Conspiracy Nation -- Vol. 10 Num. 37

("Quid coniuratio est?")


Beware When "News" Programs Get Boring

In the book, Extraordinary Popular Delusions and the Madness of Crowds, past financial bubbles -- the Tulip Craze and the South Sea Land Bubble -- are outlined. The current financial craze -- derivatives and "irrational exuberance" in the stock market -- is nothing new. It too will end, just as past financial lunacies have ended, with the bubble bursting and tremendous financial loss.

Concurrent with the growing financial bubble of the past 20 or so years has been a "reality bubble," personified by the "political correctness" movement. Crazy ideas are browbeaten into the public mind, and disturbing (to the reality bubble) truths wander outcast, exiled from mass media outlets. But the bursting of the financial bubble is a cloud with a silver lining: concurrent with economic collapse, "political correctness" will wither away.

"The sky is falling. The sky is falling." Lyndon LaRouche and his worshippers have chanted their mantra of doom for years. But sooner or later, the odds favor that they will be correct. The current issue of New Federalist (3/24/97) points to now as being that time.

Beware when mass media "news" gets too boring: at such times, we know that a lot is cooking beneath the surface.

ITEM: Federal Reserve Chairman Greenspan has called surreal stock market highs irrationally exuberant. It now looks like the Fed is about to raise interest rates. Does Greenspan's wife, NBC newsperson Andrea Mitchell know anything? Do you think she'd tell us about it?

ITEM: New Federalist, itself a shaky source belching LaRouchian "thought," nonetheless includes quotes from leading European newspapers to support its claims of imminent, and even ongoing, collapse. Quoting from a London Sunday Telegraph (March 16) Business Section article, New Federalist sees a larger meaning: the very fact that Telegraph prints the article is in itself significant.
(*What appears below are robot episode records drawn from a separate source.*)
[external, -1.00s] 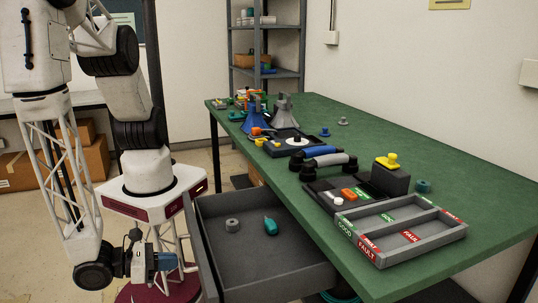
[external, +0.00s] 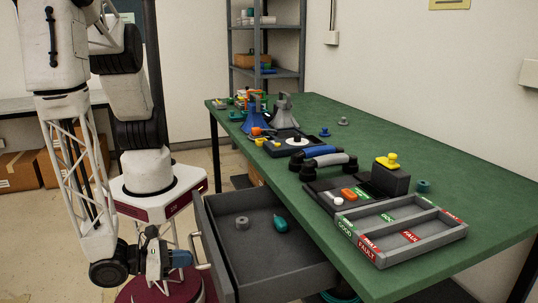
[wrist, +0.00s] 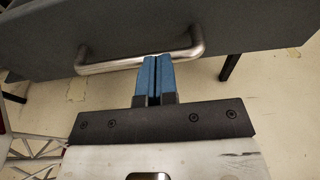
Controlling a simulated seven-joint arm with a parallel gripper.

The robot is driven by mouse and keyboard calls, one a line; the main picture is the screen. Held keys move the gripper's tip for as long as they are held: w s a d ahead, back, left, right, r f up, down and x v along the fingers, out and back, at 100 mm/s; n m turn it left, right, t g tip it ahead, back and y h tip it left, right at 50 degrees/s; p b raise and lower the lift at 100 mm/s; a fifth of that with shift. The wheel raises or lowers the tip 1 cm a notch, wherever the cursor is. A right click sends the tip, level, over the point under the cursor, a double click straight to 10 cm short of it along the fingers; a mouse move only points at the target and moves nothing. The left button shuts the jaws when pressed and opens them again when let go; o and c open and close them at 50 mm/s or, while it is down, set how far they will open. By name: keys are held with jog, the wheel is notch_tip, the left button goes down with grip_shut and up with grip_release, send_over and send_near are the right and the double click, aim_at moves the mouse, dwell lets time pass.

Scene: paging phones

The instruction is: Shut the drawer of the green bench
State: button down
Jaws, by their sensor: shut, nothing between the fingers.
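The green bench (external: 300,215) has its grey drawer (external: 265,260) pulled part way out on its left side. The drawer front (external: 212,250) carries a metal bar handle (wrist: 110,66). It also shows in the external view (external: 198,255). My gripper (external: 190,258) is at the outer side of the drawer front, by the handle. In the wrist view its blue fingers (wrist: 154,60) are shut together and empty, with the tips at the handle's bar; I cannot tell whether they touch it or the front.
A grey ring (external: 242,222) and a teal item (external: 280,224) lie in the drawer. A tray (external: 400,235) marked GOOD and FAULT sits on the bench above, with a handset (external: 320,152) and other parts behind.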

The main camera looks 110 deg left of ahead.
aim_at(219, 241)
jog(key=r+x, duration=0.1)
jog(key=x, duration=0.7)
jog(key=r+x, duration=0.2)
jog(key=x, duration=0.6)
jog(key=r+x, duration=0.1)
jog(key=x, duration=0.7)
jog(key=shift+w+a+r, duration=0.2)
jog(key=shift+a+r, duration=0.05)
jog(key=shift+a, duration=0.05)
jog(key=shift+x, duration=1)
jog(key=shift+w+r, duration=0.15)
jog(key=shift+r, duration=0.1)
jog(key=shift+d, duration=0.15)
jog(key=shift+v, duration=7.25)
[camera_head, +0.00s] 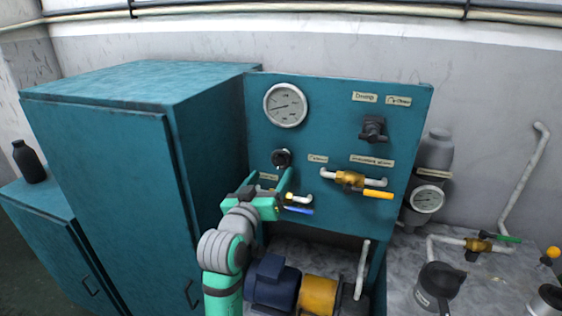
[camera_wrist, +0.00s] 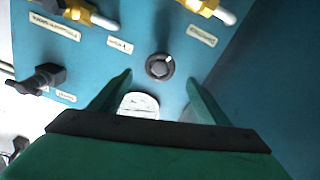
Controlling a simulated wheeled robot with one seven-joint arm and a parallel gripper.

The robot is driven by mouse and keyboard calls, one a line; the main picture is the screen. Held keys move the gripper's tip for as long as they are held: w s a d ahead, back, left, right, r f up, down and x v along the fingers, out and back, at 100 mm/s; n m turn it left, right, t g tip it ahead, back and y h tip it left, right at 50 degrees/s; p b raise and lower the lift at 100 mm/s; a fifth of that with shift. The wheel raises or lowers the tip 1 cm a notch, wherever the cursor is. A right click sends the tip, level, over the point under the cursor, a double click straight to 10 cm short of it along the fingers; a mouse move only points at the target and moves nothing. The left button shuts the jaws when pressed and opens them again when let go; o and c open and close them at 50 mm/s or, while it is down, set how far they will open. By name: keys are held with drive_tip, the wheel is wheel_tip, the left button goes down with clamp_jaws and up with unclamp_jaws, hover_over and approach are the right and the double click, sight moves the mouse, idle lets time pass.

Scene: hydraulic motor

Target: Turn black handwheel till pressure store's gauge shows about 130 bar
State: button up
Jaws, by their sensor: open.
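A black round knob (camera_head: 281,158) with a light mark sits on the teal panel below a large white gauge (camera_head: 285,105). A black handle (camera_head: 373,128) sits further right; I cannot tell for certain which is the named handwheel. My gripper (camera_head: 270,174) is open in front of the panel, just below the round knob. In the wrist view, the round knob (camera_wrist: 160,66) shows between and beyond the fingertips, with no visible contact. The large gauge there (camera_wrist: 138,104) is partly hidden by my gripper. The pressure store's gauge (camera_head: 428,198) is on the grey cylinder at right; its reading is too small to tell.
A brass valve with a yellow lever (camera_head: 377,194) and a blue lever (camera_head: 299,210) stick out from the panel near my gripper. A blue motor (camera_head: 272,282) stands below. A teal cabinet (camera_head: 100,190) stands to the left. A green-levered valve (camera_head: 478,245) is at right.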

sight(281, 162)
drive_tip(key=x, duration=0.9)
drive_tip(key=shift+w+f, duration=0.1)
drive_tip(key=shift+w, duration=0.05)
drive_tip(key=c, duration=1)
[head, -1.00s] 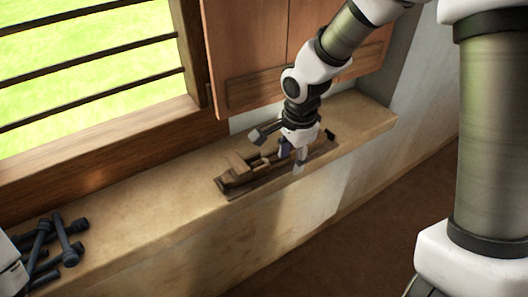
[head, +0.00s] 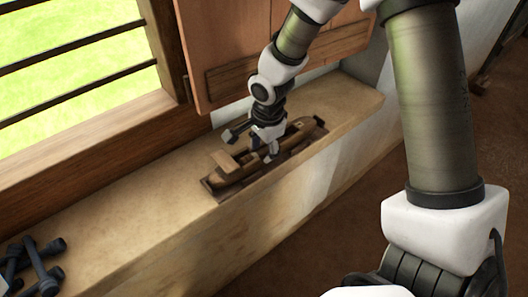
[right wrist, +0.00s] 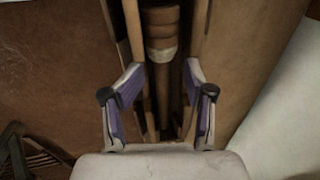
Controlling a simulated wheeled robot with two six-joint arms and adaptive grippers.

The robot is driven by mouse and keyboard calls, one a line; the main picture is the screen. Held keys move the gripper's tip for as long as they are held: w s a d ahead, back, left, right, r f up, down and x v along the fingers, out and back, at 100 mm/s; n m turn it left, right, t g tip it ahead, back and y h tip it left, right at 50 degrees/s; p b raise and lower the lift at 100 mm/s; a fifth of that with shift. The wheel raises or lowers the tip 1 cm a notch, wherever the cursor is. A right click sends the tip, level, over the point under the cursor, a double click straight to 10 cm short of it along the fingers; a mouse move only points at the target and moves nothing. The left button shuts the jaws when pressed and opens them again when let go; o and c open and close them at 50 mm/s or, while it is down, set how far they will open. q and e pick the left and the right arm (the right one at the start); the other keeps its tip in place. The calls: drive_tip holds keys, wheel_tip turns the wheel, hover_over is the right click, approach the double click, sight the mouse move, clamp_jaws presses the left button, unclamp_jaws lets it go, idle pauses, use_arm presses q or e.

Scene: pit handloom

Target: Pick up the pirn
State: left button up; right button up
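A dark wooden boat-shaped shuttle (head: 227,176) lies on the sill in the head view. In the right wrist view a turned brown wooden piece with rings and a pale band, apparently the pirn (right wrist: 162,30), lies lengthwise in a dark slot between pale wooden sides (right wrist: 199,35). My right gripper (head: 262,149) is low over the middle of the shuttle. In the right wrist view my right gripper (right wrist: 163,85) is open, its purple-padded fingers apart on either side of the pirn's line. Contact cannot be told.
The shuttle rests on a flat dark base (head: 213,193) on the sill (head: 130,225). A barred window and a wooden shutter (head: 230,45) stand behind. The sill between rods and shuttle is clear.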

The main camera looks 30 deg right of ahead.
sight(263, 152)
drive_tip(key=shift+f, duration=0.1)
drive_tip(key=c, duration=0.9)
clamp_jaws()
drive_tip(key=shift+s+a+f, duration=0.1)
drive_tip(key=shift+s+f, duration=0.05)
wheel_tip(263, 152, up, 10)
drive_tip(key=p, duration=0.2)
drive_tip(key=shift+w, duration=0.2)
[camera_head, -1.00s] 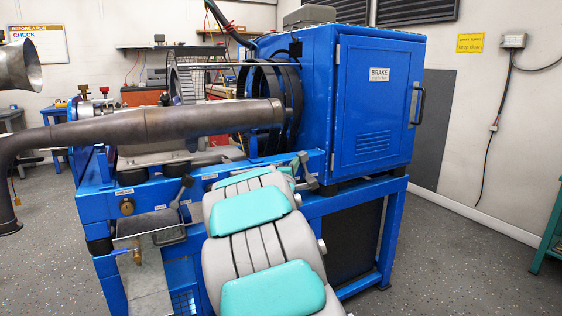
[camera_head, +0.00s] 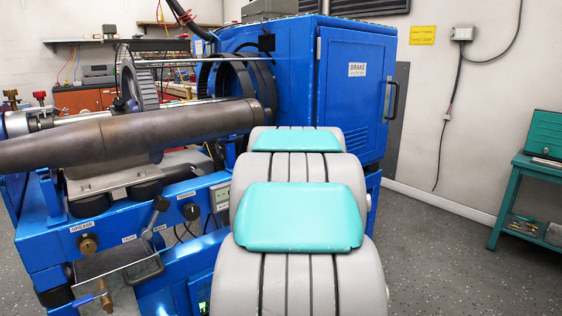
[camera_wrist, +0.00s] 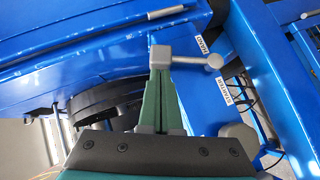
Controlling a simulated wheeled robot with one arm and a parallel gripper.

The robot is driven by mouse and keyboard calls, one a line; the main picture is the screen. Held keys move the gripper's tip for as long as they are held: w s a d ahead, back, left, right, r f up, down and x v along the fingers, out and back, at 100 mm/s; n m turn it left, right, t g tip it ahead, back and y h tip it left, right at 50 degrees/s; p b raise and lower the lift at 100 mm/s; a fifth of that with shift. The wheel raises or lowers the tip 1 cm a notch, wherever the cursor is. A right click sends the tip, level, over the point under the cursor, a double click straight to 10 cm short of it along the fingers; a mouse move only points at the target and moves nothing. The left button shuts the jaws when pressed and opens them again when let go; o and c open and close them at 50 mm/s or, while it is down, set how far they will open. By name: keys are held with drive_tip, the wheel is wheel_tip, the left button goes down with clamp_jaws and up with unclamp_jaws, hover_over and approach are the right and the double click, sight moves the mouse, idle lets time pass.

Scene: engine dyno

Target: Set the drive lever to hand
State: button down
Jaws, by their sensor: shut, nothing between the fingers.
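In the wrist view, a grey lever (camera_wrist: 188,61) has a square block at its left end and a round knob at its right end. Two small white labels lie near it: the upper label (camera_wrist: 203,45) is just above left of the knob, and the lower label (camera_wrist: 223,92) is below it. Their words are too small to read surely. My gripper (camera_wrist: 162,85) is shut and empty, with its green fingertips at the lever's block; I cannot tell whether they touch. In the head view my arm hides the gripper and this lever.
The blue brake cabinet (camera_head: 352,95) stands behind my arm. A brown exhaust pipe (camera_head: 130,135) crosses the left side. Another dark lever (camera_head: 155,212) stands above a metal tray (camera_head: 110,268) at the front left. A teal bench (camera_head: 520,200) is at right, with open floor before it.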

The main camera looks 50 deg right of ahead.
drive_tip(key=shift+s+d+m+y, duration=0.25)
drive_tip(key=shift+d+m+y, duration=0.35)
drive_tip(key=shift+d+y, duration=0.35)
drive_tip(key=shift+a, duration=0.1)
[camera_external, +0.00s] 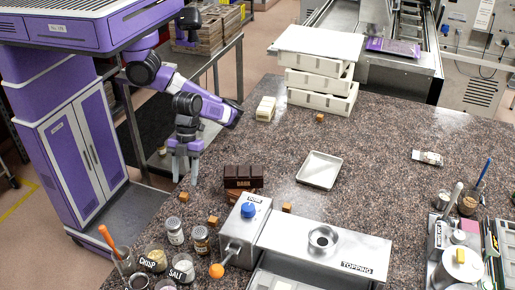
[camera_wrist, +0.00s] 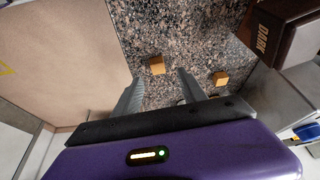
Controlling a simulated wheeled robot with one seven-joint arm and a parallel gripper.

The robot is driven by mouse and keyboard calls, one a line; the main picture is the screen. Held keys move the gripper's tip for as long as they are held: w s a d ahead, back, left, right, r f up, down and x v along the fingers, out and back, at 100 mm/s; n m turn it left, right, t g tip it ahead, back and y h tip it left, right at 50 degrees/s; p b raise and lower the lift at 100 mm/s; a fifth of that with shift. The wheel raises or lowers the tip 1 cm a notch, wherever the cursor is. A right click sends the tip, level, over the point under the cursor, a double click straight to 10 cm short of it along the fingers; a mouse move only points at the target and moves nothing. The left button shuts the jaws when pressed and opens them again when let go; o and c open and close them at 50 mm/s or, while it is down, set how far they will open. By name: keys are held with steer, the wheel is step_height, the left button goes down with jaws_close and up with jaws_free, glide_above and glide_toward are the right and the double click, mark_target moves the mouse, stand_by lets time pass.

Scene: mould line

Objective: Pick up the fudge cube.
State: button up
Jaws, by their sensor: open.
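Several small brown cubes that look like fudge lie on the speckled counter. One cube (camera_external: 183,196) is near the counter's left edge, just below my gripper (camera_external: 185,179) in the picture. Others are nearer the jars (camera_external: 213,220), beside the steel unit (camera_external: 286,208) and by the white crates (camera_external: 319,117). In the wrist view, one cube (camera_wrist: 157,64) shows between and slightly beyond the tips of my open gripper (camera_wrist: 159,77). A second cube (camera_wrist: 221,78) lies to the right, outside the fingers. My gripper points down, empty, apparently above the counter.
A dark block marked DARK (camera_external: 243,171) stands right of the gripper. Jars (camera_external: 175,231) and a steel topping unit (camera_external: 325,250) are in front. A white tray (camera_external: 320,169) lies mid-counter; stacked white crates (camera_external: 318,104) stand behind. The counter's left edge is close to my gripper.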

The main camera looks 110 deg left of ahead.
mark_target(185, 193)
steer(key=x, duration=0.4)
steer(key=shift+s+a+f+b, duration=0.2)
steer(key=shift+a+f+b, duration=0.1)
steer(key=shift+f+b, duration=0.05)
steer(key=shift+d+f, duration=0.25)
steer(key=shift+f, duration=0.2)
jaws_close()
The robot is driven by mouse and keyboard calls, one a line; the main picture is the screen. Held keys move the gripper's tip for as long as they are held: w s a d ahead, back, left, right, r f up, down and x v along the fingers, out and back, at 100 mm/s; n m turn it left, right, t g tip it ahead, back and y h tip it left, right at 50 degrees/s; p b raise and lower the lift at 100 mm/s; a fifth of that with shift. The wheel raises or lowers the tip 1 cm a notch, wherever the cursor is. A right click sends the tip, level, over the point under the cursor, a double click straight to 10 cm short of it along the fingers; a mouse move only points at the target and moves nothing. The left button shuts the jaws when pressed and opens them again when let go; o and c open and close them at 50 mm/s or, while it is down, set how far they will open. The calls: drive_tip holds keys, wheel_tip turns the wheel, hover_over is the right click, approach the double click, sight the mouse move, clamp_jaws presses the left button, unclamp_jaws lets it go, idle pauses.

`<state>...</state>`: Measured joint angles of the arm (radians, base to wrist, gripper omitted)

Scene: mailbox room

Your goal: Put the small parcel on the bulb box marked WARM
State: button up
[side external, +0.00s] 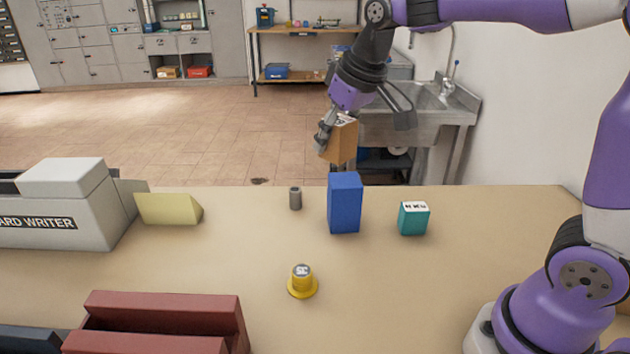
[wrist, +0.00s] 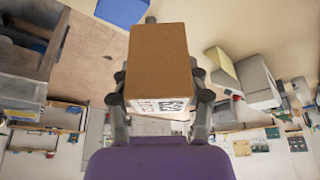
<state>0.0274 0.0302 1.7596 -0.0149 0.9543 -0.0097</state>
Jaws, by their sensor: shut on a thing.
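The small parcel is a brown carton (side external: 339,142), held in my gripper (side external: 336,130) above the far edge of the table. In the wrist view the parcel (wrist: 158,55) sits between both fingers, with a white printed label at its lower end. A tall blue box (side external: 344,204) stands upright on the table, below the parcel and apart from it. A small teal box (side external: 413,220) with dark marks on a white top stands to its right. I cannot read WARM on either box, so I cannot tell which is the bulb box.
A grey cylinder (side external: 295,198) stands just left of the blue box. A yellow knobbed piece (side external: 302,283) is nearer the front. A pale yellow wedge (side external: 168,209), a grey card writer (side external: 65,210) and a dark red rack (side external: 160,318) fill the left. The table's right side is clear.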

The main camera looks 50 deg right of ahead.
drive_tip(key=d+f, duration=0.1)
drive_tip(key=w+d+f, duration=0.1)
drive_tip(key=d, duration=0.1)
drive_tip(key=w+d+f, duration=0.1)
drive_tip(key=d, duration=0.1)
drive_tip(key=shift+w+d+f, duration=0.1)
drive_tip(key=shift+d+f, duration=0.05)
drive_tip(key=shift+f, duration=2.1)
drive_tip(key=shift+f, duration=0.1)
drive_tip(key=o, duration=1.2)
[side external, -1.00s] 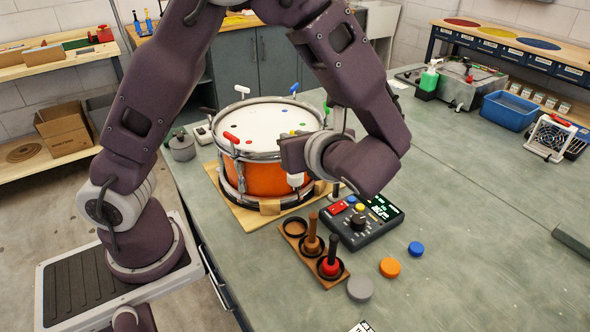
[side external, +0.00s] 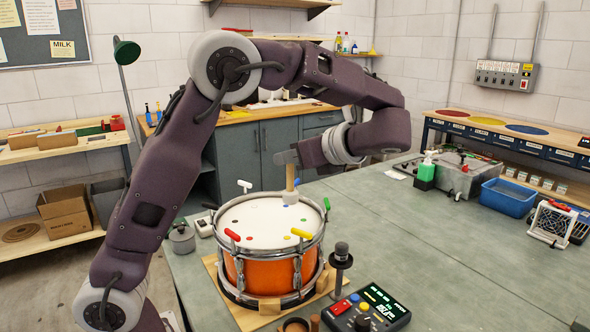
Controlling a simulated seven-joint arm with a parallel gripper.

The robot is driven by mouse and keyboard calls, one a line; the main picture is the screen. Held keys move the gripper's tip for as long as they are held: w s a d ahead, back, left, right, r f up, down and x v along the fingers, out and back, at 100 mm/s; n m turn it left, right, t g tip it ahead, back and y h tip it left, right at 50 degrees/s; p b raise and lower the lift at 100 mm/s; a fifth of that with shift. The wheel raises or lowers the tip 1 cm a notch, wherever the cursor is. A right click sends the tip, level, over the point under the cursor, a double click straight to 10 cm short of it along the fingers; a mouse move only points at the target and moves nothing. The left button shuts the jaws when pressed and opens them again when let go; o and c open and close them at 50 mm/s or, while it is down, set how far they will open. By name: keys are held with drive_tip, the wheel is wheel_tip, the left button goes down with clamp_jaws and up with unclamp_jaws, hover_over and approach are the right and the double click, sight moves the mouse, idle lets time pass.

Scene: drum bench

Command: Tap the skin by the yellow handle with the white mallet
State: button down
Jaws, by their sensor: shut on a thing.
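My gripper (side external: 288,160) is shut on the wooden handle of the white mallet (side external: 290,198), which hangs upright with its pale head down. The head shows against the far right part of the drum skin (side external: 262,220); I cannot tell its height above it. The orange drum (side external: 270,278) stands on a wooden board. The yellow handle (side external: 301,233) is on the near right rim, nearer the camera than the mallet. Small coloured dots mark the skin near the rim.
Other rim handles are red (side external: 232,235), green (side external: 327,204), white (side external: 244,185) and blue (side external: 296,180). A dark microphone-like post (side external: 341,262) stands right of the drum. A control box (side external: 366,310) sits at the front. The bench to the right is mostly clear.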

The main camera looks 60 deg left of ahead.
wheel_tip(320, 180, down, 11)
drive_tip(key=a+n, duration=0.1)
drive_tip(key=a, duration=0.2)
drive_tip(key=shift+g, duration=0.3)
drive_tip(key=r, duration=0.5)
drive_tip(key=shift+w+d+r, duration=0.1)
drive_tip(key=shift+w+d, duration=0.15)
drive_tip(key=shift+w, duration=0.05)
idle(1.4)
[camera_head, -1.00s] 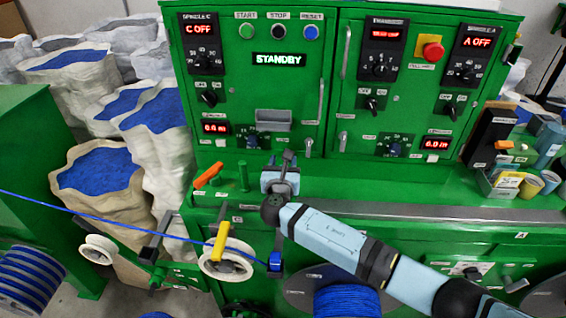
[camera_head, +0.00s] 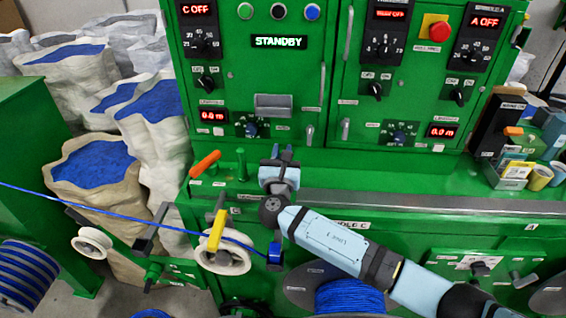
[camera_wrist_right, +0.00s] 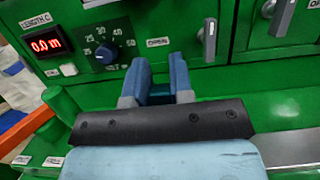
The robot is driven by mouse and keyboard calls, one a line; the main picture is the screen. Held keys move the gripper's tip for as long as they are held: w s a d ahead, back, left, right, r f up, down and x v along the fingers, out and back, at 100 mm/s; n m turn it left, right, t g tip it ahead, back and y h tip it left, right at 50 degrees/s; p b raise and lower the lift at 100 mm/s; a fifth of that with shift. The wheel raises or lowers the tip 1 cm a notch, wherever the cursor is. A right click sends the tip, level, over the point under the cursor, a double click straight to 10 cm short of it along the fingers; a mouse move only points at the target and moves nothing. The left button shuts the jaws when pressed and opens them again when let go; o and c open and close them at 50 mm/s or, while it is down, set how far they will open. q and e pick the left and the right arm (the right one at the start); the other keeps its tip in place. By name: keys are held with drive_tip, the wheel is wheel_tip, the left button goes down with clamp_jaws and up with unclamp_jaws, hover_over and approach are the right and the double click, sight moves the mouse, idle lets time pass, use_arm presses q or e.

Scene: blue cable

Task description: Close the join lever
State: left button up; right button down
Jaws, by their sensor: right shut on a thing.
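I cannot tell for certain which part is the join lever. An orange-handled lever (camera_head: 205,164) stands tilted on the green ledge; its orange handle also shows at the left edge of the right wrist view (camera_wrist_right: 22,135). A yellow lever (camera_head: 217,229) stands by the white pulley. My right gripper (camera_head: 281,153) is over the ledge, right of the orange lever and apart from it. In the wrist view its two blue-grey fingers (camera_wrist_right: 160,80) point at the panel with a gap between them; what they grip is hard to make out. My left gripper is out of view.
The green cabinet (camera_head: 300,150) with knobs and displays rises behind the ledge. A green post (camera_head: 241,164) stands between the orange lever and my gripper. A blue cable (camera_head: 120,212) runs past the white pulley (camera_head: 222,262) to a blue block (camera_head: 274,254). Boxes and tape rolls crowd the right.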

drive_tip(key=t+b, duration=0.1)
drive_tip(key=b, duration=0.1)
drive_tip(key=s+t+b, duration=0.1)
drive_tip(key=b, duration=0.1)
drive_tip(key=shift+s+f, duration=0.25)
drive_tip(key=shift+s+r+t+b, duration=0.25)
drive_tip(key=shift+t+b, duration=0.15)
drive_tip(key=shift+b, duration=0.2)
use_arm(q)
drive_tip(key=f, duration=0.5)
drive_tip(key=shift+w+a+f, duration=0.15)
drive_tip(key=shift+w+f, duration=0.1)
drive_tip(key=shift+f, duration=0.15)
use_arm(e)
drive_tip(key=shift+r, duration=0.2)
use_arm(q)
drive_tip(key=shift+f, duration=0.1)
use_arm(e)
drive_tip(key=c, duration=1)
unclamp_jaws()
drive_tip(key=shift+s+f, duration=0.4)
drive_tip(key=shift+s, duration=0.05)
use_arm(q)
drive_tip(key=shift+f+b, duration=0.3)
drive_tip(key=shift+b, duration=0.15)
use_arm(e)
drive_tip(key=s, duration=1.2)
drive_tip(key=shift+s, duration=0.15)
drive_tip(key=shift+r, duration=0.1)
Says Telegraph: "The City's worst nightmare, a meltdown provoked by a crisis in derivatives markets, suddenly looks less like a lurid chapter from a paperback, and more like a future event." To this, New Federalist adds,

The significance of the Sunday Telegraph story, and of the same paper's March 9 warning of the "$55 Trillion Horror Story," lies not in the articles' texts, but in the fact of their publication.

LaRouche, in a feature in last week's EIR magazine (March 21), observed that the Sunday Telegraph's publication of the March 9 story "reflects a radical phase-shift in both the international financial situation, and also the political situation."

ITEM: New Federalist quotes "a senior British media official" as saying, "My reading is that something very big is about to happen."

ITEM: Donald Gordon, head of international insurance giant Liberty Life, warns of "dramatic casualties," and adds that Wall Street "will be at the center of the readjustment."

ITEM: Congressman Bob Barr (R-Ga) wants to impeach both Bill Clinton and Al Gore. In his column, "Inside Washington," London Sunday Times Washington correspondent James Adams writes that Barr's going public with the impeachment idea "represents a significant escalation." Barr reportedly has initiated formal preparation of articles of impeachment.

ITEM: Says Congressman Henry Hyde (R-Ill), "We are studying the law of impeachment, the procedures of impeachment... we'll be ready when the time comes." When will "the time" come? When the financial bubble bursts and millions of usually insensate Americans discover that they are furious about it?

ITEM: Credit card delinquencies in the U.S. are at record levels -- highest since 1973, when records were first kept by the American Bankers Association. Have you noticed lately how banks have been begging you to please, please sign onto their Visa and Mastercard offers? Can you say, "Pyramid?" Can you say, "Debt bubble?" In eleven years, credit card debt held by U.S. households has quintupled. Can that debt be re-paid, or will it be repudiated? What happens if it is repudiated?

ITEM: For about the past year, the ultra rich have been moving their wealth out of financial instruments and into durable goods. Do they know something?

So you, you turn on the evening news and what do you see? You see Doctor Quack soothingly and handsomely giving his bedside manner to ageing housewives. You see a claque of so-called "feminists" whining for yet another pillow to sit on. You see Bill Clinton spewing endless vocabulary. Beware when the "news" gets boring.